▸ **Goal**
Search the listing below for the string "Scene" and copy every line where it occurs.

▸ **Data rows**
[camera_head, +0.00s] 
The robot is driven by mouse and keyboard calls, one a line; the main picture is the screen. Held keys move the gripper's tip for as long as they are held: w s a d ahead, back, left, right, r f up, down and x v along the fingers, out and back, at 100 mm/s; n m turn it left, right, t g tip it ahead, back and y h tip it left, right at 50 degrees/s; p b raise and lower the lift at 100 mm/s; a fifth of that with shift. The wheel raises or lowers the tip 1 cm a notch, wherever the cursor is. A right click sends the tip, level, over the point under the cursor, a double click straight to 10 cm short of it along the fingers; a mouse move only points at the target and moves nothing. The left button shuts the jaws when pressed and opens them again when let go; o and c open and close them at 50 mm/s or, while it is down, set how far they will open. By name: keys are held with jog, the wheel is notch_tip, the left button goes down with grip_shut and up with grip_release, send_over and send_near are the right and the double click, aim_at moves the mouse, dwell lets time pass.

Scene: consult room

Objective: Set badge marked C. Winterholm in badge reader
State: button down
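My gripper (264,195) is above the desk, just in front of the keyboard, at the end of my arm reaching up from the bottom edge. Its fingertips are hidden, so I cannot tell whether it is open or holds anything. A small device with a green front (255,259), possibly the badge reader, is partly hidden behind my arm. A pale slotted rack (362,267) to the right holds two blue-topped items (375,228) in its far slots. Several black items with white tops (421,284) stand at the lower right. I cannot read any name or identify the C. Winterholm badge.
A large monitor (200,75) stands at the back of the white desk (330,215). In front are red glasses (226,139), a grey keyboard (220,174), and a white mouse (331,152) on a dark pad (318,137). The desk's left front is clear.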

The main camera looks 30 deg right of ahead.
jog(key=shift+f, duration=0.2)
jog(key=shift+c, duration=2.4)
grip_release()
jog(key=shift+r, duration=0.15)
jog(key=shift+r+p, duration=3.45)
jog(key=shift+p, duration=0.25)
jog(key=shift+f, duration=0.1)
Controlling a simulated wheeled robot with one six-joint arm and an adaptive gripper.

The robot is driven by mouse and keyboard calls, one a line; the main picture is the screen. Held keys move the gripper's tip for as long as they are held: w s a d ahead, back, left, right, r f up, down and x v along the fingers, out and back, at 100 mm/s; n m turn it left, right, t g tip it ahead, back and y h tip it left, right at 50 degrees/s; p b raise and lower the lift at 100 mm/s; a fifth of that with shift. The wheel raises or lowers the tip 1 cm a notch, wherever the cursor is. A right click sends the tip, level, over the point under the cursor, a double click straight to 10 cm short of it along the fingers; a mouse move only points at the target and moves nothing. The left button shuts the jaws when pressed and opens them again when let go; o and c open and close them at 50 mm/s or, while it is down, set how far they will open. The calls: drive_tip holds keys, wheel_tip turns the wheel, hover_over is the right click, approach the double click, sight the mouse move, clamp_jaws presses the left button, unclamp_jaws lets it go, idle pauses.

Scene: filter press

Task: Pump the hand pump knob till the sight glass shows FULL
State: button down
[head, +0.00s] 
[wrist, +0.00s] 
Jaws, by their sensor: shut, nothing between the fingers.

▸ **Output**
Scene: consult room
Scene: filter press

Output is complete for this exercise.